WHAT THE EXERCISE ASKS: Reproduce every record below exactly as it appears.

DATA PROVIDED:
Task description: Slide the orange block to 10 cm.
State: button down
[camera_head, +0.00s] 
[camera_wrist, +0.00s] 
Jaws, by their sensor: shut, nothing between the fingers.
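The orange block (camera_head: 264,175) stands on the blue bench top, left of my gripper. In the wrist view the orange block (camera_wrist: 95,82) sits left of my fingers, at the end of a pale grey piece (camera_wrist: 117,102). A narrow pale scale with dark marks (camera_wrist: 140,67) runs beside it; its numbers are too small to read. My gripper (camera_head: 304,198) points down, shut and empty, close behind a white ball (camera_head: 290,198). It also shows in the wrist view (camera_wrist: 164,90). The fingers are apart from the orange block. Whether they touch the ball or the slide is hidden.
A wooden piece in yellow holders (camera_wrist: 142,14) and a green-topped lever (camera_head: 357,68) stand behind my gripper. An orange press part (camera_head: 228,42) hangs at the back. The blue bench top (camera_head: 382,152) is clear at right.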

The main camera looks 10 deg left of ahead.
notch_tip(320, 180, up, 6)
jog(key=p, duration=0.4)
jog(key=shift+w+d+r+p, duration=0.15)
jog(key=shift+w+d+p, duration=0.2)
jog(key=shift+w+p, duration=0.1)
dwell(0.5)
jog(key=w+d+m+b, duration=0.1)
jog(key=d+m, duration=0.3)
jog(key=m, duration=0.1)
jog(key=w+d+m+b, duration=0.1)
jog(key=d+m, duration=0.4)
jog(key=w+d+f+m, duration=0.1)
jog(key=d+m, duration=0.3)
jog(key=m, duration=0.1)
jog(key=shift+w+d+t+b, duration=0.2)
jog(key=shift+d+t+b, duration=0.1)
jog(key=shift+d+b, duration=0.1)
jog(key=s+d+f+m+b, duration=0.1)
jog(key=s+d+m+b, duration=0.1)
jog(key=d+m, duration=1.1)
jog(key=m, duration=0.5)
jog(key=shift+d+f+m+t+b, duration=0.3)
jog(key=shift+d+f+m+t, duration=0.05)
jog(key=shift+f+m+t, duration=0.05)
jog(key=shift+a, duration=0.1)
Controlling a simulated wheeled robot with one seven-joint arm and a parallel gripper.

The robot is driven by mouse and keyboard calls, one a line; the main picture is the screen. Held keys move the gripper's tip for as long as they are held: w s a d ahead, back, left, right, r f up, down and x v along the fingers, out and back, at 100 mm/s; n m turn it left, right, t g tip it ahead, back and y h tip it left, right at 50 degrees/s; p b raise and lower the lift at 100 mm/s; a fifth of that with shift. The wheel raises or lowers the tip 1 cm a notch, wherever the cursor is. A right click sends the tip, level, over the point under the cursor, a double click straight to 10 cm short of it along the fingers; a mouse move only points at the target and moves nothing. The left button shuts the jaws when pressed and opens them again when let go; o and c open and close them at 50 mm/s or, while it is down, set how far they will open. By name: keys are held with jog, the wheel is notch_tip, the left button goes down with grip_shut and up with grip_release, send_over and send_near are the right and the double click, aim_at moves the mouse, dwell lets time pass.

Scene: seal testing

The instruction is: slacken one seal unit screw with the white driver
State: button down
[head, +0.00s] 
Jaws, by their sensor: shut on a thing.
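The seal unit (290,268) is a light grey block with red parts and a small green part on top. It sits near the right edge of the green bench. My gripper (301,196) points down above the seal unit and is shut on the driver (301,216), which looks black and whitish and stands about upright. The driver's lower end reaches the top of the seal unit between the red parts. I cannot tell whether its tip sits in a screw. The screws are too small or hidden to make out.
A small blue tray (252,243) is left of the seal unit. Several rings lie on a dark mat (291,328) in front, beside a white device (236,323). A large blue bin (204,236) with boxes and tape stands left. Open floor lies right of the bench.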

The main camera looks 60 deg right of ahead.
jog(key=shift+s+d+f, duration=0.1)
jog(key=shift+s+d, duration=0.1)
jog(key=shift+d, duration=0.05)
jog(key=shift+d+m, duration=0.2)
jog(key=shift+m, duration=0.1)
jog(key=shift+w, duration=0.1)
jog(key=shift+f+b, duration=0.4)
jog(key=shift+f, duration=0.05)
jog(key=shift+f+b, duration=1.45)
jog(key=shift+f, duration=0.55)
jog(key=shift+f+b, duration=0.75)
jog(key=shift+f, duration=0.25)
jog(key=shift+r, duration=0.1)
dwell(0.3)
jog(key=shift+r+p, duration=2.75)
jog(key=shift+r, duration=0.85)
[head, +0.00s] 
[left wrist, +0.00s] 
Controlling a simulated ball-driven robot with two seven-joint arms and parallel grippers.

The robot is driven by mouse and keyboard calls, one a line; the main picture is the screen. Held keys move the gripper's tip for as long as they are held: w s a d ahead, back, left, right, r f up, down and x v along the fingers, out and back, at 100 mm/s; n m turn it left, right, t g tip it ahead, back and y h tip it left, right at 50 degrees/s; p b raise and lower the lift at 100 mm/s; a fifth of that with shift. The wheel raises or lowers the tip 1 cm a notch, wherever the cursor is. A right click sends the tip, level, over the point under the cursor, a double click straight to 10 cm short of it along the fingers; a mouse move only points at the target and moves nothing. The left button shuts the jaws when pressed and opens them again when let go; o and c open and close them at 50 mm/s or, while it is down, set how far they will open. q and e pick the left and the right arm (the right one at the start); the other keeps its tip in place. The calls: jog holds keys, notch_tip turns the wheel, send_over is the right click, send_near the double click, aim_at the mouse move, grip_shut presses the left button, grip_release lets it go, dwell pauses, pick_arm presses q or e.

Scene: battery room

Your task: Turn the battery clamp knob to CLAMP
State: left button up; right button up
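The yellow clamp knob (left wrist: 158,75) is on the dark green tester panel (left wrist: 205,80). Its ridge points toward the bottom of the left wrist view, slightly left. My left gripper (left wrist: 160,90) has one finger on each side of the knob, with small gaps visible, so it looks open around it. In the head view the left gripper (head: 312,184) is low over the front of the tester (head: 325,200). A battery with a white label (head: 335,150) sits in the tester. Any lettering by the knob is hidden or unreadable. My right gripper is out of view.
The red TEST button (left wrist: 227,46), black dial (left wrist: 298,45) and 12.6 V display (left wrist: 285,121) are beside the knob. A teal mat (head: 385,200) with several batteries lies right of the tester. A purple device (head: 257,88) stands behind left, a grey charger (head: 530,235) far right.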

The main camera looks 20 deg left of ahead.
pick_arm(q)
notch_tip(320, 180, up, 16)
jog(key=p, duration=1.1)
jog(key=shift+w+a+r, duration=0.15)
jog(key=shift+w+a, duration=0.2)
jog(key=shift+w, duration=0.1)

THE COMPLETED TASK:
Task description: Slide the orange block to 10 cm.
State: button down
[camera_head, +0.00s] 
[camera_wrist, +0.00s] 
Jaws, by their sensor: shut, nothing between the fingers.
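The orange block (camera_head: 264,175) stands on the blue bench top, left of my gripper. In the wrist view the orange block (camera_wrist: 95,82) sits left of my fingers, at the end of a pale grey piece (camera_wrist: 117,102). A narrow pale scale with dark marks (camera_wrist: 140,67) runs beside it; its numbers are too small to read. My gripper (camera_head: 304,198) points down, shut and empty, close behind a white ball (camera_head: 290,198). It also shows in the wrist view (camera_wrist: 164,90). The fingers are apart from the orange block. Whether they touch the ball or the slide is hidden.
A wooden piece in yellow holders (camera_wrist: 142,14) and a green-topped lever (camera_head: 357,68) stand behind my gripper. An orange press part (camera_head: 228,42) hangs at the back. The blue bench top (camera_head: 382,152) is clear at right.

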The main camera looks 10 deg left of ahead.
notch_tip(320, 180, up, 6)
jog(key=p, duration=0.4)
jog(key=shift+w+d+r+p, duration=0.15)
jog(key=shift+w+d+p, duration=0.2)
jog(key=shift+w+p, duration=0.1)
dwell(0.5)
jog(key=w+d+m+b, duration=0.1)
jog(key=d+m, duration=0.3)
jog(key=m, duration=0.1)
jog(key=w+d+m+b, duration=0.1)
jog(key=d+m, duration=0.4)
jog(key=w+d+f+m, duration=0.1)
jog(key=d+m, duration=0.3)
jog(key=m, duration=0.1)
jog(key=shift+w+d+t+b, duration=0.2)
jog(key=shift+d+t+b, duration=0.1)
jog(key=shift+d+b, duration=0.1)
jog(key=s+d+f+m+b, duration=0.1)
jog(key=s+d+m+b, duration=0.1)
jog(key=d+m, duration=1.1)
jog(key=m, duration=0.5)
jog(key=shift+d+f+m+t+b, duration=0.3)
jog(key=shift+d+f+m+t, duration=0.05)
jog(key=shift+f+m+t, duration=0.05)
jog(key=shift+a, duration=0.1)
Controlling a simulated wheeled robot with one seven-joint arm and a parallel gripper.

The robot is driven by mouse and keyboard calls, one a line; the main picture is the screen. Held keys move the gripper's tip for as long as they are held: w s a d ahead, back, left, right, r f up, down and x v along the fingers, out and back, at 100 mm/s; n m turn it left, right, t g tip it ahead, back and y h tip it left, right at 50 degrees/s; p b raise and lower the lift at 100 mm/s; a fifth of that with shift. The wheel raises or lowers the tip 1 cm a notch, wherever the cursor is. A right click sends the tip, level, over the point under the cursor, a double click straight to 10 cm short of it along the fingers; a mouse move only points at the target and moves nothing. The left button shuts the jaws when pressed and opens them again when let go; o and c open and close them at 50 mm/s or, while it is down, set how far they will open. By name: keys are held with jog, the wheel is notch_tip, the left button goes down with grip_shut and up with grip_release, send_over and send_near are the right and the double click, aim_at moves the mouse, dwell lets time pass.

Scene: seal testing

The instruction is: slacken one seal unit screw with the white driver
State: button down
[head, +0.00s] 
Jaws, by their sensor: shut on a thing.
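The seal unit (290,268) is a light grey block with red parts and a small green part on top. It sits near the right edge of the green bench. My gripper (301,196) points down above the seal unit and is shut on the driver (301,216), which looks black and whitish and stands about upright. The driver's lower end reaches the top of the seal unit between the red parts. I cannot tell whether its tip sits in a screw. The screws are too small or hidden to make out.
A small blue tray (252,243) is left of the seal unit. Several rings lie on a dark mat (291,328) in front, beside a white device (236,323). A large blue bin (204,236) with boxes and tape stands left. Open floor lies right of the bench.

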The main camera looks 60 deg right of ahead.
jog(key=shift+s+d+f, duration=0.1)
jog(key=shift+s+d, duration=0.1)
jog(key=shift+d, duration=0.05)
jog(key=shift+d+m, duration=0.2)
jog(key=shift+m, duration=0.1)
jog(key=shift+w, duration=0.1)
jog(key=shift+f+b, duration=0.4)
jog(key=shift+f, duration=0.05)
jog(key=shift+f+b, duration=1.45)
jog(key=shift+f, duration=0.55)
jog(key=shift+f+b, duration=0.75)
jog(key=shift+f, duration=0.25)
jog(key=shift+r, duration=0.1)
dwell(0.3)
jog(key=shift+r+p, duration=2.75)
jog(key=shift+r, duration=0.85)
[head, +0.00s] 
[left wrist, +0.00s] 
Controlling a simulated ball-driven robot with two seven-joint arms and parallel grippers.

The robot is driven by mouse and keyboard calls, one a line; the main picture is the screen. Held keys move the gripper's tip for as long as they are held: w s a d ahead, back, left, right, r f up, down and x v along the fingers, out and back, at 100 mm/s; n m turn it left, right, t g tip it ahead, back and y h tip it left, right at 50 degrees/s; p b raise and lower the lift at 100 mm/s; a fifth of that with shift. The wheel raises or lowers the tip 1 cm a notch, wherever the cursor is. A right click sends the tip, level, over the point under the cursor, a double click straight to 10 cm short of it along the fingers; a mouse move only points at the target and moves nothing. The left button shuts the jaws when pressed and opens them again when let go; o and c open and close them at 50 mm/s or, while it is down, set how far they will open. q and e pick the left and the right arm (the right one at the start); the other keeps its tip in place. The calls: jog holds keys, notch_tip turns the wheel, send_over is the right click, send_near the double click, aim_at the mouse move, grip_shut presses the left button, grip_release lets it go, dwell pauses, pick_arm presses q or e.

Scene: battery room

Your task: Turn the battery clamp knob to CLAMP
State: left button up; right button up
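The yellow clamp knob (left wrist: 158,75) is on the dark green tester panel (left wrist: 205,80). Its ridge points toward the bottom of the left wrist view, slightly left. My left gripper (left wrist: 160,90) has one finger on each side of the knob, with small gaps visible, so it looks open around it. In the head view the left gripper (head: 312,184) is low over the front of the tester (head: 325,200). A battery with a white label (head: 335,150) sits in the tester. Any lettering by the knob is hidden or unreadable. My right gripper is out of view.
The red TEST button (left wrist: 227,46), black dial (left wrist: 298,45) and 12.6 V display (left wrist: 285,121) are beside the knob. A teal mat (head: 385,200) with several batteries lies right of the tester. A purple device (head: 257,88) stands behind left, a grey charger (head: 530,235) far right.

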The main camera looks 20 deg left of ahead.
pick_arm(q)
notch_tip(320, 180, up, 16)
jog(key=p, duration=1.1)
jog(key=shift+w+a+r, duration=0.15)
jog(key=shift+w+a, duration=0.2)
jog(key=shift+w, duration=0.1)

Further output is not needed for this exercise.